Von: Jens Roepstorff
An einem glühendheißen Wochenende wurden am 29./30. Juli 1911 die ersten Mülheimer Jugendfestspiele ausgetragen. Sie fanden – damals noch unter der Bezeichnung „Vaterländisches Turn- und Spielfest“ – auf dem Sportplatz am Kahlenberg statt und standen im Zeichen der Erinnerung an den berühmten „Turnvater“ Jahn, der 100 Jahre zuvor auf der Hasenheide in Berlin den ersten Turnplatz in den deutschen Landen eingerichtet hatte.
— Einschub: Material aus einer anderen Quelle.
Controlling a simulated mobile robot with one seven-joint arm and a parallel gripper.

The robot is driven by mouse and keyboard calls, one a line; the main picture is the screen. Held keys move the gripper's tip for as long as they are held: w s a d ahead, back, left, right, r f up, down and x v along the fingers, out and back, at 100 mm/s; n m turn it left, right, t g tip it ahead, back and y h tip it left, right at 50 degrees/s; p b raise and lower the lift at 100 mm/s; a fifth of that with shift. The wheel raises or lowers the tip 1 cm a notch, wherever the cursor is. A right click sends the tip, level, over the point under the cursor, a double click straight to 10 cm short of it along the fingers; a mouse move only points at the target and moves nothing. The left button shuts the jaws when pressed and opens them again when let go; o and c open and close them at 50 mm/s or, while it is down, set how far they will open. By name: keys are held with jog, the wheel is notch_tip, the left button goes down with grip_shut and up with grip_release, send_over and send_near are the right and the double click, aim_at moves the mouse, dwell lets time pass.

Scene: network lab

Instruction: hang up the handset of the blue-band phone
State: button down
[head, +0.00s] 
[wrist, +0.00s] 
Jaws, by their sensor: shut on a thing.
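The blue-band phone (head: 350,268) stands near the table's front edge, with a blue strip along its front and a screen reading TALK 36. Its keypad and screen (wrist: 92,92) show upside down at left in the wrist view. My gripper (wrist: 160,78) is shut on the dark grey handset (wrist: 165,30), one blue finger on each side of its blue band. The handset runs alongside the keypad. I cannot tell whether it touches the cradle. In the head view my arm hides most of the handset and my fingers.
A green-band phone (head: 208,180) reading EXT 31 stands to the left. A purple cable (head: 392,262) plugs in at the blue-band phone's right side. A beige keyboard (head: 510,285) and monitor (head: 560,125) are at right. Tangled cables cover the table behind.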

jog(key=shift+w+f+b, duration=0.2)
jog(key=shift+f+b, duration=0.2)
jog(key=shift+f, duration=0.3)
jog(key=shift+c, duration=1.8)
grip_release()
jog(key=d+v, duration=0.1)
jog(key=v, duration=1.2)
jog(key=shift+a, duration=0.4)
Mit diesem Sportfest wurde in Mülheim gleichzeitig auch die von dem Ehepaar Leonhard/Stinnes über die Gretchen-Leonhard-Stiftung finanzierte Sportstätte eingeweiht.
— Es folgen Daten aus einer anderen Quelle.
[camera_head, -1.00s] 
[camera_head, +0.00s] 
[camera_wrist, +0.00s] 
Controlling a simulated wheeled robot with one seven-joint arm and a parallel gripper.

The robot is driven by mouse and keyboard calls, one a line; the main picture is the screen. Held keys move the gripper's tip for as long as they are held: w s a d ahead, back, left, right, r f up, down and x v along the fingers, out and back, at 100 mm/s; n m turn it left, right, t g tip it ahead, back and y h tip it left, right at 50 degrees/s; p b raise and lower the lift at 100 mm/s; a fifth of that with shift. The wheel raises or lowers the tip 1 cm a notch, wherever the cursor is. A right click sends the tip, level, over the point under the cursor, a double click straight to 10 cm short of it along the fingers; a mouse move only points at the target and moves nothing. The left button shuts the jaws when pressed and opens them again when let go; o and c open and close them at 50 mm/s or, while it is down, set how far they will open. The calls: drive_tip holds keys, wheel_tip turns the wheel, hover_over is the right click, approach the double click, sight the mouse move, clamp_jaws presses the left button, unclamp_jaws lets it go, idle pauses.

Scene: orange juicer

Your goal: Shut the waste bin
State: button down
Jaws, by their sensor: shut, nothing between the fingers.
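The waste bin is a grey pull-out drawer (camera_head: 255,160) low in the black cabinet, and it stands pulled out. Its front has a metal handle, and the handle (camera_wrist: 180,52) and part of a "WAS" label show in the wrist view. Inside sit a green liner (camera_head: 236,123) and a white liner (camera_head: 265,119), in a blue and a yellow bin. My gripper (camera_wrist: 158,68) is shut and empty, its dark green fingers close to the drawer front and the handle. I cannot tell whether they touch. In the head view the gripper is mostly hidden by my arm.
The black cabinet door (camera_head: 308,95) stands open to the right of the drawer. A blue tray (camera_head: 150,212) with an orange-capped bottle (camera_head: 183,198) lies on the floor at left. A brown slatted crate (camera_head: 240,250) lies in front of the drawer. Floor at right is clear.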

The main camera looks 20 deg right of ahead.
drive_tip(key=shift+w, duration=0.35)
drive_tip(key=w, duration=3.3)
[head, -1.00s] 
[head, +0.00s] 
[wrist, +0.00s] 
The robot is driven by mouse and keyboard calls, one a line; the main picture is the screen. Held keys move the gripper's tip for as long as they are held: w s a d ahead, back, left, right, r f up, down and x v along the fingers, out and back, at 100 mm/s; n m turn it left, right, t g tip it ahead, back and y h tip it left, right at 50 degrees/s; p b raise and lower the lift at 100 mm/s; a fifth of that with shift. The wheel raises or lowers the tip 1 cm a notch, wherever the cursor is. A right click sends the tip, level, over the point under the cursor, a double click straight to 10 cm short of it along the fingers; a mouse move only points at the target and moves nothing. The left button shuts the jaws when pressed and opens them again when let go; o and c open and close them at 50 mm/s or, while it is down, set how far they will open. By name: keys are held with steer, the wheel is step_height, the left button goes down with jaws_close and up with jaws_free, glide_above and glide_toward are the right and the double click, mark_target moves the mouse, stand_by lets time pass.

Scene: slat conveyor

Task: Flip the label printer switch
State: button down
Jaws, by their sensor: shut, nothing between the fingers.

Initiator und Organisator der Festspiele war Martin Gerste, Turnlehrer und seit 1910 Leiter des städtischen Turn- und Sportwesens. Unterstützt wurde er bei der Planung von einem Ausschuss, dem der städtische Beigeordnete Arthur Dietrich, der Direktor des Städtischen Gymnasiums Edmund Neuendorff und als Vorsitzender der Mülheimer Oberbürgermeister Paul Lembke angehörten. Gemäß dem Verständnis der damaligen Zeit sollten die Spiele dazu beitragen, „die Volksgesundheit zu heben, die Vaterlandsliebe zu vertiefen und einen sozialen Ausgleich herbeizuführen“.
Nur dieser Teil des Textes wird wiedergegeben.